Jason: I remember telling you it was a bad idea because GANs don’t work.

[Laughter]

Rosanne: Long story short, the premise of that project was to get GANs to reliably produce objects with different shapes and colors, and have them move around – appear at random locations. If you know about the CLEVR dataset, we basically want GANs to generate that, without a rendering engine or anything.

Jason: So your project started, and you said “let’s just figure out how to train GANs on moving objects with colors and shapes.”

Rosanne: Yes. “How to make GANs work?” We’ve seen successful examples of GANs, but when you start working with them – especially on generating isolated objects moving about – it is very hard. You start to form this confusion between, am I not good enough at this, or are the GANs not good enough? This constant debate haunted me: is it my failure or is it the GAN’s failure?

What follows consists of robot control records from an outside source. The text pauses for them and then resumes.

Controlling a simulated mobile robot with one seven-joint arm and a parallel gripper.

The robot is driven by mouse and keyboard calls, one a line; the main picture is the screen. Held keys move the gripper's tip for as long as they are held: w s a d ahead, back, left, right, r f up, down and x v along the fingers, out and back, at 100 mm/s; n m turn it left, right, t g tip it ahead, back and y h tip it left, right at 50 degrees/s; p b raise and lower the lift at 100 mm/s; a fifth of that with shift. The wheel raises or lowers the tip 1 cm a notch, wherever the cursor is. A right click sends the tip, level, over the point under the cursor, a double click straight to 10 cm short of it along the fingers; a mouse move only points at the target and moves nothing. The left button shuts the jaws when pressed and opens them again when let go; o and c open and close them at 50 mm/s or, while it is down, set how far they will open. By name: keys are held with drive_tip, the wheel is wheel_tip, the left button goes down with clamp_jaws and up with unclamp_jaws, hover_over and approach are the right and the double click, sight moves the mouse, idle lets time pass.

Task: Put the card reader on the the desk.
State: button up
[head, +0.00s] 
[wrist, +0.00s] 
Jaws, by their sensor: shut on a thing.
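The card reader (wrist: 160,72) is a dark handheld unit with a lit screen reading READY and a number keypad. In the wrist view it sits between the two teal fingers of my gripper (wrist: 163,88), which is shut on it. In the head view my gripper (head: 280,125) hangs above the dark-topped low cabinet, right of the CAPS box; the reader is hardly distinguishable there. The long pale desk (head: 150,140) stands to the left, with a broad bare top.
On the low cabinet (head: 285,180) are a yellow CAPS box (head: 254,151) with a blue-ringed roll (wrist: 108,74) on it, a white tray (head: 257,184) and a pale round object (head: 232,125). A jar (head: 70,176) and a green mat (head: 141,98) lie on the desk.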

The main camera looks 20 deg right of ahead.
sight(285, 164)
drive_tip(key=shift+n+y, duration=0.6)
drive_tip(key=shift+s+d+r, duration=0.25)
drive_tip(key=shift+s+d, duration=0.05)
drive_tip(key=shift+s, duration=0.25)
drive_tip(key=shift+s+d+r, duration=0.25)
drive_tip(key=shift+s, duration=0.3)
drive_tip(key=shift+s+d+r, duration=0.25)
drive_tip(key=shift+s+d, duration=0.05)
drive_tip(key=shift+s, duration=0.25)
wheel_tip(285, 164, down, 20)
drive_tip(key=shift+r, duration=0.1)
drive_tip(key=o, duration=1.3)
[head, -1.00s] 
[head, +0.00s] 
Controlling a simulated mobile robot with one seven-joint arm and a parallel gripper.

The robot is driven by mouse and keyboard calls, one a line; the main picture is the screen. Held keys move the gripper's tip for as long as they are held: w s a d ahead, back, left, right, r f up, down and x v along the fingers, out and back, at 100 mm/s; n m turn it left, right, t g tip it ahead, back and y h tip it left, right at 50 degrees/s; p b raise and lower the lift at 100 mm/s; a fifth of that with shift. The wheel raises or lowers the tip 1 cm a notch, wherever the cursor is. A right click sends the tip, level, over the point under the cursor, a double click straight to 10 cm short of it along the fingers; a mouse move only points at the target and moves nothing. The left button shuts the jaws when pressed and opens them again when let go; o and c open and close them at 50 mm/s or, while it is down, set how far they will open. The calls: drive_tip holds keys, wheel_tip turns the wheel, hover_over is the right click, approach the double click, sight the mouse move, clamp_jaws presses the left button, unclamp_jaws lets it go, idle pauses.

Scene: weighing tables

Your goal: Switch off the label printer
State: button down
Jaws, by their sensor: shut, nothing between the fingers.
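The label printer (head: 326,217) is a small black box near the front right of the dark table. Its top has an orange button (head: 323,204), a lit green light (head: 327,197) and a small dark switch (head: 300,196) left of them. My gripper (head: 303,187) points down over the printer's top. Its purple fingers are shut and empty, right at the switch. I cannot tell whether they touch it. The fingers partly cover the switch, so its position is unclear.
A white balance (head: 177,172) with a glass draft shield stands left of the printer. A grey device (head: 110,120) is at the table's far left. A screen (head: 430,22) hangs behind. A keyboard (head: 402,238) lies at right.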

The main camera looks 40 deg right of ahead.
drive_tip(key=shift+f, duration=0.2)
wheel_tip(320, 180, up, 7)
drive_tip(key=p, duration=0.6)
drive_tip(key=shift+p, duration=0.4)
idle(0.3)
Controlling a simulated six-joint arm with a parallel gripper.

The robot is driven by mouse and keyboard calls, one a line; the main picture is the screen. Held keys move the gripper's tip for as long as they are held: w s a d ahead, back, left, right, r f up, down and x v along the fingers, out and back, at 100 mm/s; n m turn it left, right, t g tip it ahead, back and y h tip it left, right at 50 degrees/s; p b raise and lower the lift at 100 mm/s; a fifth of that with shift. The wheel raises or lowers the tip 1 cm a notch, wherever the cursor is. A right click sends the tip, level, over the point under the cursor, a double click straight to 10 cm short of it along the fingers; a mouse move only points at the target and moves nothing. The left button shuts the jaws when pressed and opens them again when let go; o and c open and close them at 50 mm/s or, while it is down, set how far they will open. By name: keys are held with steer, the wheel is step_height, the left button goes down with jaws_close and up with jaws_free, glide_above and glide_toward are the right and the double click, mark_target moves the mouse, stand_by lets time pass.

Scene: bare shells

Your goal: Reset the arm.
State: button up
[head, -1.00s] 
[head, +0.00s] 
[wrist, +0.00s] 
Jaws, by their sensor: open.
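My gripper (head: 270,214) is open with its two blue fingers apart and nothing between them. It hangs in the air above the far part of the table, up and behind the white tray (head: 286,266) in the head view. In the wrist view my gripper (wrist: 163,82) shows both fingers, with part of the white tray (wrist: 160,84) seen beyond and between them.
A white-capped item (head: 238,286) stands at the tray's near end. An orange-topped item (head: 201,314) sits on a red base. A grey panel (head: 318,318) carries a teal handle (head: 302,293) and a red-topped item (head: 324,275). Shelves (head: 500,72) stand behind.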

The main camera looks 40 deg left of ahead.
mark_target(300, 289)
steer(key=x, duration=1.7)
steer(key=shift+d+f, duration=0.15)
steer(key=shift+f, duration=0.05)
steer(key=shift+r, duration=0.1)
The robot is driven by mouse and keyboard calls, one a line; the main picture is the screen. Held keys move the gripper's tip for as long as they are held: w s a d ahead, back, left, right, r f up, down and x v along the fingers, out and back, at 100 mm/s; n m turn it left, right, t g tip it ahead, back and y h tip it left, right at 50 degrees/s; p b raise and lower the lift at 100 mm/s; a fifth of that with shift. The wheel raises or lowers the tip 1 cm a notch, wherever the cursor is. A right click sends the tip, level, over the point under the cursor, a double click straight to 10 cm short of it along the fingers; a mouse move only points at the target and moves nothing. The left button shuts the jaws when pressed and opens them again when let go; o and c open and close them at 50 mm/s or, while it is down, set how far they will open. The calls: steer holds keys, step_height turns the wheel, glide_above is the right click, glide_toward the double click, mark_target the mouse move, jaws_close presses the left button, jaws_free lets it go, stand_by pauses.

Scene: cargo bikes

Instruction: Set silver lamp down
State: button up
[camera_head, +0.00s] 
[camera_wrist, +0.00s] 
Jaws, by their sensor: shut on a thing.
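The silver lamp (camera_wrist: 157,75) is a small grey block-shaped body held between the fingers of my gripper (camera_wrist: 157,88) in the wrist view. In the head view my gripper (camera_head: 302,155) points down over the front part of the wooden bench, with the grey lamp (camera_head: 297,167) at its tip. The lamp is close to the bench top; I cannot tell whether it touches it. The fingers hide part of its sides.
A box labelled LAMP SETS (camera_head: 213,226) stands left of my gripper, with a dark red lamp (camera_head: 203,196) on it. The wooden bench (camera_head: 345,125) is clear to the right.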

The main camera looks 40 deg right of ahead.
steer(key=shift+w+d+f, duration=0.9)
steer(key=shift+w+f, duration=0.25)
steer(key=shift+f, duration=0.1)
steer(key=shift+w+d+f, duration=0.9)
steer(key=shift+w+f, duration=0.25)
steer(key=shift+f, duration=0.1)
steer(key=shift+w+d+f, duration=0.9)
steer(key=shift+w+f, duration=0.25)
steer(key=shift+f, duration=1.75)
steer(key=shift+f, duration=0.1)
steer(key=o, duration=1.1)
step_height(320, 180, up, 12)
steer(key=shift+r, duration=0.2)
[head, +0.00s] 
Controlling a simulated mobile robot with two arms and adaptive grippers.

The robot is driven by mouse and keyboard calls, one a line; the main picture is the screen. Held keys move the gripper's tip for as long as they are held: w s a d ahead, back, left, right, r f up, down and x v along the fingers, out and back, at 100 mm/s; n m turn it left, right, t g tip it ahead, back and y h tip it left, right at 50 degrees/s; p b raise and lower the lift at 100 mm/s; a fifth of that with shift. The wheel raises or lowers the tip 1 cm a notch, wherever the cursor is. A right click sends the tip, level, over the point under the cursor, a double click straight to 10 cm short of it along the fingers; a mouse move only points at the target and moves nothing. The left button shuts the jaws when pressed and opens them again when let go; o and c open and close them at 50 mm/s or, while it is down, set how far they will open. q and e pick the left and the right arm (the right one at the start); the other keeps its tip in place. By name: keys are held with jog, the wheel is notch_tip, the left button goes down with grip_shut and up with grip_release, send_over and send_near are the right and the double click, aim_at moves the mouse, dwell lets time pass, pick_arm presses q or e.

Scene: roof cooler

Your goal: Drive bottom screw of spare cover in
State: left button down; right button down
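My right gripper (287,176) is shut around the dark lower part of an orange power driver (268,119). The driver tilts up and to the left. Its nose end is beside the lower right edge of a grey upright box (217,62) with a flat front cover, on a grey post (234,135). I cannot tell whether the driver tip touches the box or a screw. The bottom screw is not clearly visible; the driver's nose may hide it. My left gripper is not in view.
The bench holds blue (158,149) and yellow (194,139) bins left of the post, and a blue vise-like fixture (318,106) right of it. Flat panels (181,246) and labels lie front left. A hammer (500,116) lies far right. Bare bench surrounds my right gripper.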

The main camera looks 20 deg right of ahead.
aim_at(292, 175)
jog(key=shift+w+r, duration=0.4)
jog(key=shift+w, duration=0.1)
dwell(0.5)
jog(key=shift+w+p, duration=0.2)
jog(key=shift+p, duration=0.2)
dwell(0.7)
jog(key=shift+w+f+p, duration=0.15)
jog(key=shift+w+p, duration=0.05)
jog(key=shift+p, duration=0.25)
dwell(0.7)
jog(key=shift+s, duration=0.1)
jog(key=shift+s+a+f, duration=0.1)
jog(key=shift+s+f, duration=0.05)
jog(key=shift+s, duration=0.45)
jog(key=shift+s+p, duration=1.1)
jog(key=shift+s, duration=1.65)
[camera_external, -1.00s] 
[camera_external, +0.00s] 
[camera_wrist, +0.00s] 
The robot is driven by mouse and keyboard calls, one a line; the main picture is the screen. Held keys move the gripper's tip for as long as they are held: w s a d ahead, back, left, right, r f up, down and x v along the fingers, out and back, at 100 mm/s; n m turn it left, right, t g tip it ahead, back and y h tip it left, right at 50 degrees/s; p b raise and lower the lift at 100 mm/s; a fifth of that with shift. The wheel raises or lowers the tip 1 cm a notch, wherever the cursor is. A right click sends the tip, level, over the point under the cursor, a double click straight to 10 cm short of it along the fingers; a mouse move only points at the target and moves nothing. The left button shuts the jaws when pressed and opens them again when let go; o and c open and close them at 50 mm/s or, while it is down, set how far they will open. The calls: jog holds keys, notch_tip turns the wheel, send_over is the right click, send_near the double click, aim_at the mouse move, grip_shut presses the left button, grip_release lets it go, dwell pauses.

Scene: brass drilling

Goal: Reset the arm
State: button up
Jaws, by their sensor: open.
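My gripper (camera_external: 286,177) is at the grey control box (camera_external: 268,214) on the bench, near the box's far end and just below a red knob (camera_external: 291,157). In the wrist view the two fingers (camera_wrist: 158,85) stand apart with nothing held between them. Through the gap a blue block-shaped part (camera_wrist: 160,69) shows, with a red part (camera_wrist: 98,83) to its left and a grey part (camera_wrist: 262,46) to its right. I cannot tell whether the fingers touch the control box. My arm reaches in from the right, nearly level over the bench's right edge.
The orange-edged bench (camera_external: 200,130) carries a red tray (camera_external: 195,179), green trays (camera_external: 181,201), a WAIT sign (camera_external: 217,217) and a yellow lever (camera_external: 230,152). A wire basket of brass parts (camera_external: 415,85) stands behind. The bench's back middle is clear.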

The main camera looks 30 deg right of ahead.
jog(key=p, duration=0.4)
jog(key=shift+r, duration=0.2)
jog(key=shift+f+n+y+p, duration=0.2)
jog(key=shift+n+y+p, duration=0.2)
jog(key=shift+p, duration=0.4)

Jason: That was the point of the paper in the end, basically to prove that you weren’t a failure. I can’t believe it took us seven people and six months just to prop up your delicate ego.

[Laughter]

Jason: So you spent six months training GANs to draw squares, and the squares they drew weren’t quite squares.

Rosanne: Well, actually, we started out more ambitious, aiming at the CLEVR dataset, with realistic 3D objects. That was hard, so we reduced it to sort-of-CLEVR, where objects are 2D. But there were still too many shapes and colors for GANs to work, so we further reduced it to two shapes and two colors, then one shape (squares) and black and white.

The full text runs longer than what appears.